3) Jetzt weitet sich der Blick - von innen nach außen. Christen und Nichtchristen im Miteinander! Welch unerhörtes Verlangen legt Paulus uns da auf: Segnen, nicht verfluchen; segnet eure Verfolger! Segen: Damit ist Heil und Wohl gemeint.

Da wir zunehmend in einer nichtchristlichen Gesellschaft leben, wird Verachtung, mindestens Gleichgültigkeit der Christengemeinde gegenüber zunehmend spürbar. Doch Verfolgung, Gefahr an Leib und Leben, die leiden die Gemeinden hier nicht. Wohl aber Menschen im Nahen und Mittleren Osten, in all den Ländern, entschuldigen sie den Ausdruck, dritter Klasse. Siehe die Schiffe mit Kurden an Europas Küsten. Von wegen Aufnahmebereitschaft - Grenzen dicht! lauten die Losungen von (Stammtisch-)Politikern.

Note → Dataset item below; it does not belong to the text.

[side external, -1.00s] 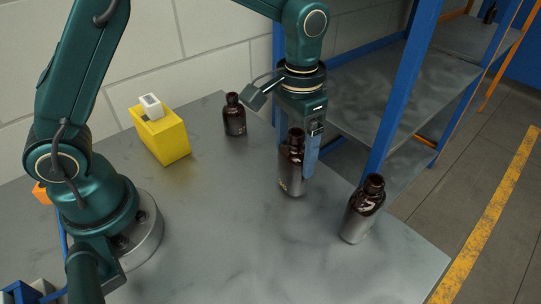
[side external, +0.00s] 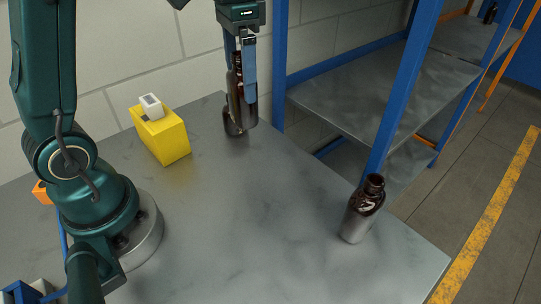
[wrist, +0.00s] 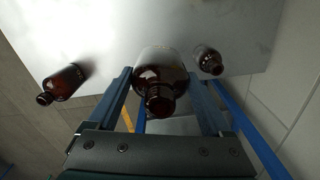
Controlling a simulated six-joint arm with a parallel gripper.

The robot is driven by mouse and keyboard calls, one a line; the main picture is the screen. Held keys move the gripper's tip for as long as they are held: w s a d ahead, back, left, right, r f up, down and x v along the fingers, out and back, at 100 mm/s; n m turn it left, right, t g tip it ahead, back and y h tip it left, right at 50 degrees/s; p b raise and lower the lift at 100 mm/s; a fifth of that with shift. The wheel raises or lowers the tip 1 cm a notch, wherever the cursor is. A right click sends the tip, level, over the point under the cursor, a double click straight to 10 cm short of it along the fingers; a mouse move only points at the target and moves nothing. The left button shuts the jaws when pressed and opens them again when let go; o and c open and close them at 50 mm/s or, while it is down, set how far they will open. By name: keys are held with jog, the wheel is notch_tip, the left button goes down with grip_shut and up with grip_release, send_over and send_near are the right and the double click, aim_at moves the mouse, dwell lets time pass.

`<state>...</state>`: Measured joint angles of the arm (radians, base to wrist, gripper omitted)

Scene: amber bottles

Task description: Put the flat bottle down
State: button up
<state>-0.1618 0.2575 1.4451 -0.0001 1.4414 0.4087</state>
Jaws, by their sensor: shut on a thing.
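My gripper (side external: 242,92) is shut on an amber bottle with a silvery lower part, which I take to be the flat bottle (side external: 236,84). It hangs upright at the far end of the table, in front of a smaller dark bottle (side external: 229,122) that it mostly hides. I cannot tell how far its base is above the tabletop. In the wrist view the flat bottle (wrist: 158,92) shows between the two fingers, mouth towards the camera. The small bottle (wrist: 208,60) is to its right there. Another amber bottle (side external: 364,210) stands at the table's right edge, and at left in the wrist view (wrist: 64,82).
The grey table (side external: 260,210) is clear across its middle and front. A yellow box (side external: 162,137) with a white piece on top stands near the wall. A blue-framed shelf (side external: 390,85) rises just beyond the table's right edge.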

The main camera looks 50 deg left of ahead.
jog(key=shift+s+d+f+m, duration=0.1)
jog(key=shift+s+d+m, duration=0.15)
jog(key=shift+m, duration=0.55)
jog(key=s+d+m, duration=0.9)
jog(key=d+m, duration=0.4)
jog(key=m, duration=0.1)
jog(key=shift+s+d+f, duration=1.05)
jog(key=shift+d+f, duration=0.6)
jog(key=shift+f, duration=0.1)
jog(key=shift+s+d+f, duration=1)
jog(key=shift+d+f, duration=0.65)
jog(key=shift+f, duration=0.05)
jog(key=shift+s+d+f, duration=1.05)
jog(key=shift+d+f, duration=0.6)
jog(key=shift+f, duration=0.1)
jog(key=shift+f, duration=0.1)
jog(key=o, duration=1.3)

Die Gemeinden, die Flüchtlinge und Asylbewerber aufnehmen, geraten an den Rand unseres geltenden Rechts und haben einiges durchzustehen, ganz abgesehen von dem schlimmen Gerede mancher. Verfolgt sind jedoch die, die um Aufnahme bitten. Daß da ein zunehmend schwieriger Prozeß auf uns zukommt, mahnt (mich) erneut, nicht zu Vereinfachungen zu greifen. Doch bleibt die elementare Weisung des Paulus: "Freut euch mit den Fröhlichen und weint mit den Weinenden." Sie zeigt, daß unser Mitfühlen und Empfinden nicht durch Lagerdenken und Lieblosigkeit blockiert werden darf. Dies ist jeden Tag und allerorten unsere Möglichkeit: mit denen zu sein, die aus Freude oder eben leidend zu uns kommen. Die Verteilungskämpfe, die im Gang sind, dürfen nicht zu der Erklärung führen, wir sind doch nicht zuständig!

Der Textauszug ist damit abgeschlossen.